As we wrote in SOE Weekly (Issue 52), later, the AMCU declined to consider the application of General Commerce LLC, the buyer of the Bilshovyk, to concentrate shares of the Bilshovyk. The AMCU said that this application did not conform to the procedures for submission and consideration of such applications. In the same release, the AMCU said that an investigation into possible collusion during the privatisation auction was ongoing.
In SOE Weekly (Issue 55), we reported that General Commerce LLC paid the Hr 1.4 billion that it had bid at the privatisation auction. The money went into the budget on Dec. 7, Dmytro Sennychenko, Head of the State Property Fund said on Facebook.
As we wrote in SOE Weekly (Issue 58), General Commerce LLC re-applied for the concentration permit, and the deal was completed after the Antimonopoly Committee of Ukraine (AMCU) granted its permission for the purchase of the asset on Dec. 29.
Note that AMCU said that it was a concentration permit only – that is, when granting that permit, AMCU only considered the potential negative impact of the acquisition on market competition. AMCU also said that it continued its inquiry into the possible anticompetitive behavior of the auction participants.

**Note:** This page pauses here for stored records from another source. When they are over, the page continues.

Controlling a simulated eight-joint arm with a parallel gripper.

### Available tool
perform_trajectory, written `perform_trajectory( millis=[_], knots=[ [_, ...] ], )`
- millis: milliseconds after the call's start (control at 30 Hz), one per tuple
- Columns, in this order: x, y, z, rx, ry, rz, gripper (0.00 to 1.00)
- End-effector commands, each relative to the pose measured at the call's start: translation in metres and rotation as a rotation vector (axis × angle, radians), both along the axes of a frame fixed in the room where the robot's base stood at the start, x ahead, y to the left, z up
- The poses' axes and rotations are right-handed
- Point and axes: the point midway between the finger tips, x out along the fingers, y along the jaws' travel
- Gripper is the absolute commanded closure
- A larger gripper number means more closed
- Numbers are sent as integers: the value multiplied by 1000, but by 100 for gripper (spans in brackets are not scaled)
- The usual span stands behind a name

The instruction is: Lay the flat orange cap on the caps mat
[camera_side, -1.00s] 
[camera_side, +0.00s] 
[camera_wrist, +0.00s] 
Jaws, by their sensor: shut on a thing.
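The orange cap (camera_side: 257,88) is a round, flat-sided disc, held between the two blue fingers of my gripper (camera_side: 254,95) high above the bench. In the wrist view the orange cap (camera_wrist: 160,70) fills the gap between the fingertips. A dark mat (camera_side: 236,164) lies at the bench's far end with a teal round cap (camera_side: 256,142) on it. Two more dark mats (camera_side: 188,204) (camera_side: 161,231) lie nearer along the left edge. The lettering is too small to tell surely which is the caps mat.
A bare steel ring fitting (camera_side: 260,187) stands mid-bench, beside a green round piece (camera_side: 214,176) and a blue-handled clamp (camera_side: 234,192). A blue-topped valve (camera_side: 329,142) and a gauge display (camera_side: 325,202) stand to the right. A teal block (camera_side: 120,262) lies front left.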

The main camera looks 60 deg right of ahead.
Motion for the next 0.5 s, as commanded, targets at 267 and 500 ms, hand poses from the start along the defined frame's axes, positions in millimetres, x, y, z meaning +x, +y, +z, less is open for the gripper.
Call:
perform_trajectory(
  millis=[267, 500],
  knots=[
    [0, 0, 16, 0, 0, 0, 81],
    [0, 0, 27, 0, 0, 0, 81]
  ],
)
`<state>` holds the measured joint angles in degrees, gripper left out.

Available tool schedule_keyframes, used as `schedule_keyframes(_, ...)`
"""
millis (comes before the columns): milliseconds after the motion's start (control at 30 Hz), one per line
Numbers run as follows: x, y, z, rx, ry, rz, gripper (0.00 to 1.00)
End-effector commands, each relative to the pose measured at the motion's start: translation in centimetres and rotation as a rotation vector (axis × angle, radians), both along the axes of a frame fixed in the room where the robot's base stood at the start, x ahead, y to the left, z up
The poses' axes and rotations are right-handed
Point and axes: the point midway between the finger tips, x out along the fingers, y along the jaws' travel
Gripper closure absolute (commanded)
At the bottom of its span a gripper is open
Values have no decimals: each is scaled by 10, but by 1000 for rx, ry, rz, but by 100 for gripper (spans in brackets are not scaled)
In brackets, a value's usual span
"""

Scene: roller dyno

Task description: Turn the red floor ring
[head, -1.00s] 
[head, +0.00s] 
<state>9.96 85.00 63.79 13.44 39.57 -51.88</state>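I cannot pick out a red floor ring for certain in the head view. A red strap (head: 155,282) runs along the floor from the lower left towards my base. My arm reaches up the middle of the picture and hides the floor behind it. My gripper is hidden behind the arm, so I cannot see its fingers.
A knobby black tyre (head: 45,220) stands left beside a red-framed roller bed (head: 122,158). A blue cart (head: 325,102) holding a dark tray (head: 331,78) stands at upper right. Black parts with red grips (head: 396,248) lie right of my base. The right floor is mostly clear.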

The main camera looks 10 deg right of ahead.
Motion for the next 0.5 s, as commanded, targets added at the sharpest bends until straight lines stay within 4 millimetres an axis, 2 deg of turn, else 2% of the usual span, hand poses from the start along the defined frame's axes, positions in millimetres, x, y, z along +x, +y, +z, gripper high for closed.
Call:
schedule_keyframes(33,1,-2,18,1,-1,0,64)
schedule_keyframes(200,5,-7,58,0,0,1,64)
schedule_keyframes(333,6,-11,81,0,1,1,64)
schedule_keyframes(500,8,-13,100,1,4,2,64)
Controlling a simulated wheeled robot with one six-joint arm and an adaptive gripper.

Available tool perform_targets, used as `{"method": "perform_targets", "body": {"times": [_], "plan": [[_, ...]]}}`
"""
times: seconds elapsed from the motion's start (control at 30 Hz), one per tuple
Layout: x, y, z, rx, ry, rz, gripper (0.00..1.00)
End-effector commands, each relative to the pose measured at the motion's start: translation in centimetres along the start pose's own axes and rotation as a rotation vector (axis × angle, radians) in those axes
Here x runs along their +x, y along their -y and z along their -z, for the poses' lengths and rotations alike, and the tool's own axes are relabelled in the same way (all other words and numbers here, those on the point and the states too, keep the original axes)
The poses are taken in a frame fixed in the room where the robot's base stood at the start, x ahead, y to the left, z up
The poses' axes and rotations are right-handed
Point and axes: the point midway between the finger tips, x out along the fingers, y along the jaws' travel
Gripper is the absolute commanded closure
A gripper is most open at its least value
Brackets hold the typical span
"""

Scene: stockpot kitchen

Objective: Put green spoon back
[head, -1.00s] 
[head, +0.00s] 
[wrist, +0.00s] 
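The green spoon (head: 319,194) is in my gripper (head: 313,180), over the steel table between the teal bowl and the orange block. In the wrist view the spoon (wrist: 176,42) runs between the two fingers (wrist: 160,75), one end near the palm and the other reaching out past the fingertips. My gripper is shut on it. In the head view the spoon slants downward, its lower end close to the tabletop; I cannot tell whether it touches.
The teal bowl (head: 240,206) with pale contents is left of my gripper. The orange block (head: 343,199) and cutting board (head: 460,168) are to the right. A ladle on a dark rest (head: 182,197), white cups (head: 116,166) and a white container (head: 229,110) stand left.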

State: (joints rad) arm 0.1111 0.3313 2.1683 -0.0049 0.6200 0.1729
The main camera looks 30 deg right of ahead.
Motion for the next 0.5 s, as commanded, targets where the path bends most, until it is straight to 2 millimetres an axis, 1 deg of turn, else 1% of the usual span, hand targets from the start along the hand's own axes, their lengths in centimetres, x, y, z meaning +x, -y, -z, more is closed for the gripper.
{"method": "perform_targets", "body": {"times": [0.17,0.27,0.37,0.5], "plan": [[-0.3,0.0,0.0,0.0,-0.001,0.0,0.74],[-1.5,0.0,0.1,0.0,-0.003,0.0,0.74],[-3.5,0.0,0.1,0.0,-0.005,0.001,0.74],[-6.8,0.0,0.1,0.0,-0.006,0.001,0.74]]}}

(This implies that the deal can be reversed if AMCU establishes that collusion took place. No further information on the progress or status of the inquiry has been publicly available since it was announced almost four months ago.
The speediness, quality, and outcome of the AMCU’s inquiry may impact competition at future privatization auctions, as it may decrease or increase incentives for collusion, as well as investors’ willingness to participate in these auctions in the first place.
If the AMCU establishes that collusion took place, it must clearly communicate how it was done and take appropriate action to prevent collusion in the future. If the AMCU establishes that no collusion took place, it should also clearly communicate how this conclusion was reached. – SOE Weekly.)
Head of the State Property Fund dismissed. The Verkhovna Rada dismissed Dmytro Sennychenko with 318 votes, in the second attempt. An earlier vote was scrapped due to technical problems on Jan. 27.